-- Given request --
Retype the tail of the data exactly, starting at the line containing "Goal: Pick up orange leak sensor" and stopping at the last line.

_ _ _ _

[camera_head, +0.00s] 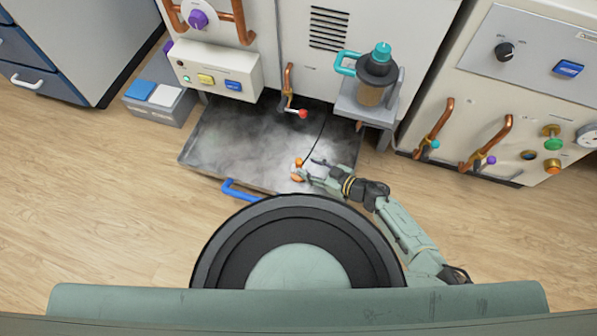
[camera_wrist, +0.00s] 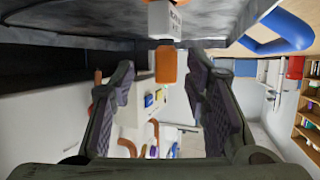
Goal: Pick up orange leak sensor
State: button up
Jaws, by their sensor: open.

_ _ _ _

-- Task answer --
Goal: Pick up orange leak sensor
State: button up
Jaws, by their sensor: open.

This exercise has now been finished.